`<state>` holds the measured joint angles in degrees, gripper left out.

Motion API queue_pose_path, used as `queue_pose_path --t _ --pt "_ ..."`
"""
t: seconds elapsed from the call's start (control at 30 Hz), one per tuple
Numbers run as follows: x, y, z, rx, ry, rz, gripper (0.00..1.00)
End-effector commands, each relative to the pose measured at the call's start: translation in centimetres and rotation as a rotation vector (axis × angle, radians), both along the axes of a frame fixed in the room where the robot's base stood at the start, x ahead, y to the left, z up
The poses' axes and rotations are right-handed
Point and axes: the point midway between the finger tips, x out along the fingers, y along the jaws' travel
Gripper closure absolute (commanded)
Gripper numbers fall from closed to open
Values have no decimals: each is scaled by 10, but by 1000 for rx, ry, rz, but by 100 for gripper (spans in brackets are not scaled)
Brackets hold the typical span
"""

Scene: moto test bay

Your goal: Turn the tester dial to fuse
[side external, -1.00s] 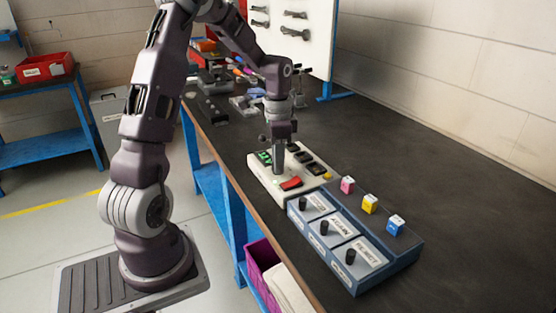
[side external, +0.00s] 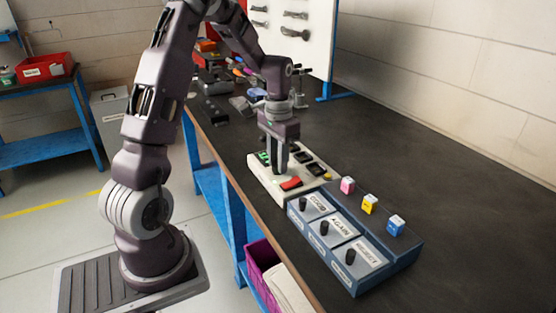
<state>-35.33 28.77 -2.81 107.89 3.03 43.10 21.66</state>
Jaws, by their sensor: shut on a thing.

▶ [Job]: Copy out the data above exactly, except the pictures.

▶ [Problem solution]:
`<state>` holds the measured joint angles in degrees, gripper left out.

Motion API queue_pose_path, used as `queue_pose_path --t _ --pt "_ ..."`
"""
t: seconds elapsed from the call's start (control at 30 Hz), one per tuple
Numbers run as follows: x, y, z, rx, ry, rz, gripper (0.00..1.00)
End-effector commands, each relative to the pose measured at the call's start: translation in centimetres and rotation as a rotation vector (axis × angle, radians), both along the axes of a frame fixed in the room where the robot's base stood at the start, x ahead, y to the left, z up
The poses' axes and rotations are right-handed
Point and axes: the point midway between the finger tips, x out along the fingers, y along the jaws' travel
Gripper closure absolute (commanded)
Gripper numbers fall from closed to open
Values have no decimals: each is scaled by 10, but by 1000 for rx, ry, rz, but by 100 for gripper (spans in brackets are not scaled)
Brackets hold the typical span
"""

Scene: moto test bay

Your goal: Turn the tester dial to fuse
[side external, -1.00s] 
[side external, +0.00s] 
<state>-35.33 28.77 -2.81 107.89 3.03 43.10 21.66</state>
Jaws, by their sensor: shut on a thing.

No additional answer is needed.